» **Written problem**
Wherever the word "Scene" appears in a line, extract that line.

» **Material supplied**
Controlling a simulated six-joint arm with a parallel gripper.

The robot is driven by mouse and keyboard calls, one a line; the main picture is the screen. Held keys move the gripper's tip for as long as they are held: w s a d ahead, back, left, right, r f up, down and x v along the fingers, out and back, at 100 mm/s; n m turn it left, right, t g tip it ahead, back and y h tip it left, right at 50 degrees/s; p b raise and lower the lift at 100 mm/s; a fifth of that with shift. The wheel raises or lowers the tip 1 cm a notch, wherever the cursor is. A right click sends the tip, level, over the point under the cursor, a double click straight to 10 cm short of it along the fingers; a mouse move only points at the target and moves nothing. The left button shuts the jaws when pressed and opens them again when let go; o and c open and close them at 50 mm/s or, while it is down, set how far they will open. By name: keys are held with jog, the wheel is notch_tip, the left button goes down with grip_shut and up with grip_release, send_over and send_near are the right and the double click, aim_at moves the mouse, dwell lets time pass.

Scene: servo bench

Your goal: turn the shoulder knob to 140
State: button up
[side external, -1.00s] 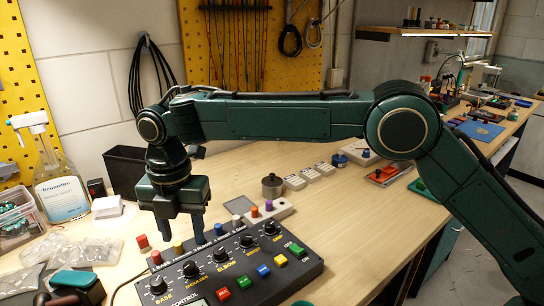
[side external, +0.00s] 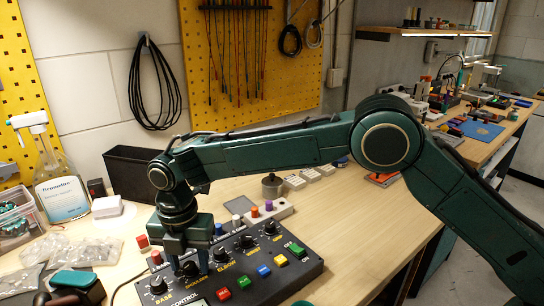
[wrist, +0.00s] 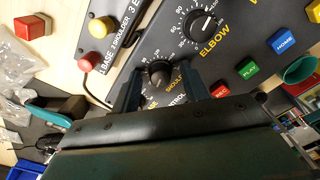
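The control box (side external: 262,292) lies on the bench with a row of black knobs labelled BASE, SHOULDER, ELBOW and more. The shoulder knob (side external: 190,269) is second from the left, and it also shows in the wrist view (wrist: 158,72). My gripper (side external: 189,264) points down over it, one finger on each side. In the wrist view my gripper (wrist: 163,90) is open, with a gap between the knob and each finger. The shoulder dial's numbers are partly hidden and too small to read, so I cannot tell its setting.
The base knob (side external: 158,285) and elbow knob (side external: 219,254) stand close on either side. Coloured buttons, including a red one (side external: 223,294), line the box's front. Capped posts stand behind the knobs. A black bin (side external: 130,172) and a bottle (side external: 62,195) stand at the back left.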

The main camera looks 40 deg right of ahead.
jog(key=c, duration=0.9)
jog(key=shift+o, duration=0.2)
--
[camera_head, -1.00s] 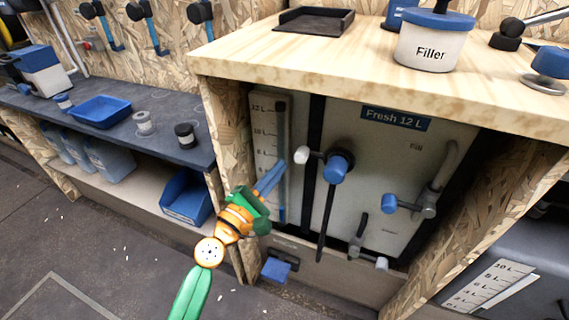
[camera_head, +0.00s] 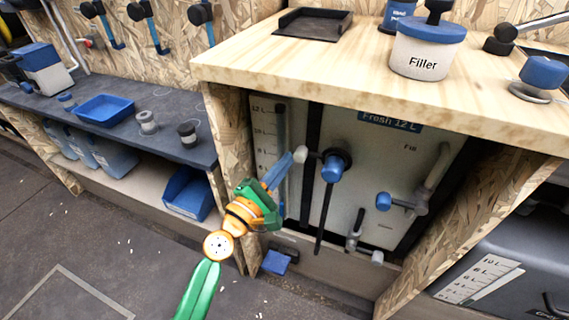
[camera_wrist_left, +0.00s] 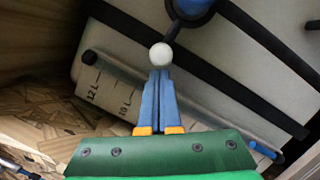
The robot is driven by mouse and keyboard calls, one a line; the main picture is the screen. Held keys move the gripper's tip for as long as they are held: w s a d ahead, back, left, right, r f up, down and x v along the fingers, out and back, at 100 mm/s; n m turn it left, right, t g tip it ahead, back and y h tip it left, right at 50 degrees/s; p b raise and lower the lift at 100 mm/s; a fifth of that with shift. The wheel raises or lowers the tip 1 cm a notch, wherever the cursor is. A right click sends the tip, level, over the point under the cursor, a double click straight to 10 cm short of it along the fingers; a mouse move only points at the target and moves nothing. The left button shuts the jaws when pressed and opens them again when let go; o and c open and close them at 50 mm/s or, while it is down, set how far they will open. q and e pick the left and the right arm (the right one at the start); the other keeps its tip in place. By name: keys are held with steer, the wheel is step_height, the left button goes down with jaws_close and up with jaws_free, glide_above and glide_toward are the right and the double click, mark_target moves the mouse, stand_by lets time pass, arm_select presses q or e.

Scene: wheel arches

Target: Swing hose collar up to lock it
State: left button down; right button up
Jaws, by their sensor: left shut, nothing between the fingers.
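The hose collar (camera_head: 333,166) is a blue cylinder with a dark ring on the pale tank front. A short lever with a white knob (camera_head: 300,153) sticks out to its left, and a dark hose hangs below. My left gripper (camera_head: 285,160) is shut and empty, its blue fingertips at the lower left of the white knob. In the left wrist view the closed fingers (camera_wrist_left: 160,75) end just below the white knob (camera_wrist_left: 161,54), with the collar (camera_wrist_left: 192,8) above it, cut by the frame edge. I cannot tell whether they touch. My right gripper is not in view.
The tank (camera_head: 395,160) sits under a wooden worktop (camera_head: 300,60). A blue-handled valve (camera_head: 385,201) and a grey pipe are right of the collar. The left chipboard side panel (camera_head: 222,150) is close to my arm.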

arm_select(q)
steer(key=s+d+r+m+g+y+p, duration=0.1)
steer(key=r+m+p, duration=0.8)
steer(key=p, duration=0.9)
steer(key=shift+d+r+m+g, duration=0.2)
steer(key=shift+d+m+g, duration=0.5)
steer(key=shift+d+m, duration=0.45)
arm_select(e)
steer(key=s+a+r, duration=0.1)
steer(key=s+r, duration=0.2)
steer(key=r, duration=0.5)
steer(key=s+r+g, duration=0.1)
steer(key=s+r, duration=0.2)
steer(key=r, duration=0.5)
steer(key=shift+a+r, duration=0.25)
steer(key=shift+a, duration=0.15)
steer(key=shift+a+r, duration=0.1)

» **Result**
Scene: servo bench
Scene: wheel arches

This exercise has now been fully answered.